» **Short problem**: Give back only the lines in the records below from the one with "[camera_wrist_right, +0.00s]" to the one with "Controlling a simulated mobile", both inclusive, word for word.
-- START OF Data for this task --
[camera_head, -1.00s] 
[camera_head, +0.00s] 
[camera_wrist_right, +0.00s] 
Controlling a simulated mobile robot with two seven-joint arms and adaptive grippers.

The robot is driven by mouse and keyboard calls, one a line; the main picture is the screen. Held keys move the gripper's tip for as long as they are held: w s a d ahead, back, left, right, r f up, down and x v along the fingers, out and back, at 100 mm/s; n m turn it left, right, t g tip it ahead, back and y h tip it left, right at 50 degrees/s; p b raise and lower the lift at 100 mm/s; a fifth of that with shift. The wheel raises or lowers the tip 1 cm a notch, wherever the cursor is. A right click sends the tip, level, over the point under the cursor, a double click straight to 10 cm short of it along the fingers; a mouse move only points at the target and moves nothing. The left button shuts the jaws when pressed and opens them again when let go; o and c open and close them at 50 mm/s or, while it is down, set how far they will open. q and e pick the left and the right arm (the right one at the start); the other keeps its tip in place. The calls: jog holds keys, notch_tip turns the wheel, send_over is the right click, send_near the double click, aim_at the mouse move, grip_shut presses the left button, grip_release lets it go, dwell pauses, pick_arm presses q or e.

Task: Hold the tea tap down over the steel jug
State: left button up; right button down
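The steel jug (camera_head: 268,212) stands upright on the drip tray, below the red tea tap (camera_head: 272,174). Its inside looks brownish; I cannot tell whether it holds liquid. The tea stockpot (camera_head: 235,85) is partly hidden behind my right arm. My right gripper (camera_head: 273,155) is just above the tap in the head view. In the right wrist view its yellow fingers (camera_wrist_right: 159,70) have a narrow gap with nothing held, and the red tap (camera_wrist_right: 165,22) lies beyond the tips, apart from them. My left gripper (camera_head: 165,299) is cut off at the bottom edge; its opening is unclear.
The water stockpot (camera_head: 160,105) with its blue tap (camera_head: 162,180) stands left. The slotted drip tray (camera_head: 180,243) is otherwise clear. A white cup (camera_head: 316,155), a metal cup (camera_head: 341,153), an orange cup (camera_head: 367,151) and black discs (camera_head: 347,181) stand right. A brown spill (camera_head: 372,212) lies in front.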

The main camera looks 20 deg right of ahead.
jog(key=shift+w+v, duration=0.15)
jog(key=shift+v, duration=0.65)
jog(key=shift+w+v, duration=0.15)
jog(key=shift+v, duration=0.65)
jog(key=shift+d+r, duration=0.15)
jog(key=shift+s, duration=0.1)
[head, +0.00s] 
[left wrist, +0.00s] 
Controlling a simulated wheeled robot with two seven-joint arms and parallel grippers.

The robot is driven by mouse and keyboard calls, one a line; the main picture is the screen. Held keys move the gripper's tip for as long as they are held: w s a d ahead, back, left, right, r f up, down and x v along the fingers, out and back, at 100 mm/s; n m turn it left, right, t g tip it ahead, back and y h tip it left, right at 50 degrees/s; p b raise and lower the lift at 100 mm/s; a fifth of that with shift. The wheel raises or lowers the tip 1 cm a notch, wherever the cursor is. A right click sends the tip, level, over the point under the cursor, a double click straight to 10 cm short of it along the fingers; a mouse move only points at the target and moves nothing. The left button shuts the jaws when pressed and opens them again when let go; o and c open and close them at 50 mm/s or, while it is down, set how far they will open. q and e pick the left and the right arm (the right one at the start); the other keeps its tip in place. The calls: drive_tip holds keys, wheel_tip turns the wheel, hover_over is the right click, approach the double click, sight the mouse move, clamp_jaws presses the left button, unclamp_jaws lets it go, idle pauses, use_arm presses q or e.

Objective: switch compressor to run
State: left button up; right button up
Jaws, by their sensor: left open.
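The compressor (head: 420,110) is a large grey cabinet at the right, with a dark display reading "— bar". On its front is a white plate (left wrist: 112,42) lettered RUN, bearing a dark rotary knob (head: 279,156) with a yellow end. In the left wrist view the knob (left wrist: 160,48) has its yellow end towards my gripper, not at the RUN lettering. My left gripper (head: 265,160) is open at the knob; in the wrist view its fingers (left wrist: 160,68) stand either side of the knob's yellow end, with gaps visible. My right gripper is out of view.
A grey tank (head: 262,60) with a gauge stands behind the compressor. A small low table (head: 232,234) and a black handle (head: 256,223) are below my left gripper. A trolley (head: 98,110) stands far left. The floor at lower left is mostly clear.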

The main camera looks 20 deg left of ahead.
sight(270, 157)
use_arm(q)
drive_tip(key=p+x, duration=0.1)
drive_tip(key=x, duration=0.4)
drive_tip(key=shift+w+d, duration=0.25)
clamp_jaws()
-- END OF Data for this task --
» **Task solution**:
[camera_wrist_right, +0.00s] 
Controlling a simulated mobile robot with two seven-joint arms and adaptive grippers.

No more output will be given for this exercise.